- **WHAT IS REQUIRED**:
Quote the lines that run from the line containing "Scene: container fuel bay" down to the line containing "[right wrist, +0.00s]". Include both of those lines, reproduce each exactly, and omit everything else.

- **Rows about robot tasks**:
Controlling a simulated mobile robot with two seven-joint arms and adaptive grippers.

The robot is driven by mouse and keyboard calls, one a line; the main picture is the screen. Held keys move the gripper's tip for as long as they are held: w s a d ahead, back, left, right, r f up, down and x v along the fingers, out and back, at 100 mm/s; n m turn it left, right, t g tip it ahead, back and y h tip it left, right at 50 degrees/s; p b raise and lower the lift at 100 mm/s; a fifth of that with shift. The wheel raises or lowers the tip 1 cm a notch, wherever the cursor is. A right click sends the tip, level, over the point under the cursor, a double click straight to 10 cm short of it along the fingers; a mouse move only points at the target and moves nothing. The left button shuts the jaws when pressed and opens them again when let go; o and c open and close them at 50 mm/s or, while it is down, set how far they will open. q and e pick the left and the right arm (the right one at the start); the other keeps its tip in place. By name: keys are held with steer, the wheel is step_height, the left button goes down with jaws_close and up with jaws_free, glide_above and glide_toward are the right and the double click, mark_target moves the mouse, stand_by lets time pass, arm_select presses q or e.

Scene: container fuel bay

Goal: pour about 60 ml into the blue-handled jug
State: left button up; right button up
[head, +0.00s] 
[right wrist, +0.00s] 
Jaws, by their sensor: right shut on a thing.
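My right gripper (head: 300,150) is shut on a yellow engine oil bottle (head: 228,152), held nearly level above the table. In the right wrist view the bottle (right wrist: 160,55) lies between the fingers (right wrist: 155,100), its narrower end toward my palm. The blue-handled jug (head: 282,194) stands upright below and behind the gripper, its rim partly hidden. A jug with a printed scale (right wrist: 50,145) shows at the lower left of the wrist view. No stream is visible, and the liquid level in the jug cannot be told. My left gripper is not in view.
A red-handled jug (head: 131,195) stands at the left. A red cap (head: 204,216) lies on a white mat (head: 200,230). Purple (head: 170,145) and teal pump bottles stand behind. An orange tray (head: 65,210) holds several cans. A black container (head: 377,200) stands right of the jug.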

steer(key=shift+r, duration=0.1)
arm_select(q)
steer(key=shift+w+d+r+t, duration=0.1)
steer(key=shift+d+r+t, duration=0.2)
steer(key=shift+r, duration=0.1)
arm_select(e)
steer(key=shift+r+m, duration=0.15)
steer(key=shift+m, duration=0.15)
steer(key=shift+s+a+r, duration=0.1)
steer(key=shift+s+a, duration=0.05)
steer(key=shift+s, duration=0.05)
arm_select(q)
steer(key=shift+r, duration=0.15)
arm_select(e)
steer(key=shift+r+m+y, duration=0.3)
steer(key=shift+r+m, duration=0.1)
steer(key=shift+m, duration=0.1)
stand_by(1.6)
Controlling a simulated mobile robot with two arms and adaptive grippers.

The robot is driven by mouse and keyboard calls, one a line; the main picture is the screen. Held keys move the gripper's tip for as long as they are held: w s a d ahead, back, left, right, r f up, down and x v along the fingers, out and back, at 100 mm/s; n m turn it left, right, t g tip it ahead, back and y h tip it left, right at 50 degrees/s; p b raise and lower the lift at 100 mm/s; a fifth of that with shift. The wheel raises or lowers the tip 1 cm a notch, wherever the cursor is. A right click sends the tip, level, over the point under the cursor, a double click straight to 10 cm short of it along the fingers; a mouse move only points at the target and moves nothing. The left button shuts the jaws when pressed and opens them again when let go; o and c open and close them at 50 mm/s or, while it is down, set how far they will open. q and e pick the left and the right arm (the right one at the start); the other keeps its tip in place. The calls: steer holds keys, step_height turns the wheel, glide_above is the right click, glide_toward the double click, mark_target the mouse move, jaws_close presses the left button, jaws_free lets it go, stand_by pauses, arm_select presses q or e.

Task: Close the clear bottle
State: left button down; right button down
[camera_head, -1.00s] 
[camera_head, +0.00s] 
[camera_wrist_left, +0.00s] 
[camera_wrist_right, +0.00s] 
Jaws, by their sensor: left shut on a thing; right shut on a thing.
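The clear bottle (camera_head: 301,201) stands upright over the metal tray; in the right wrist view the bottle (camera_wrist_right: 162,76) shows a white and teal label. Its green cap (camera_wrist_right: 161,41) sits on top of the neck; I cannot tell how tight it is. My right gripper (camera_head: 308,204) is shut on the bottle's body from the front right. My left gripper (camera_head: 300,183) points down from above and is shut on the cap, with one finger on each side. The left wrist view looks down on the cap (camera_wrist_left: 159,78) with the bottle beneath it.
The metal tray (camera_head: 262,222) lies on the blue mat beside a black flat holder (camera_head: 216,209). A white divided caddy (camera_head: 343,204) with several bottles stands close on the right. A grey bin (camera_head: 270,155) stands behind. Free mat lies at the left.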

- **ANSWER**:
Scene: container fuel bay

Goal: pour about 60 ml into the blue-handled jug
State: left button up; right button up
[head, +0.00s] 
[right wrist, +0.00s] 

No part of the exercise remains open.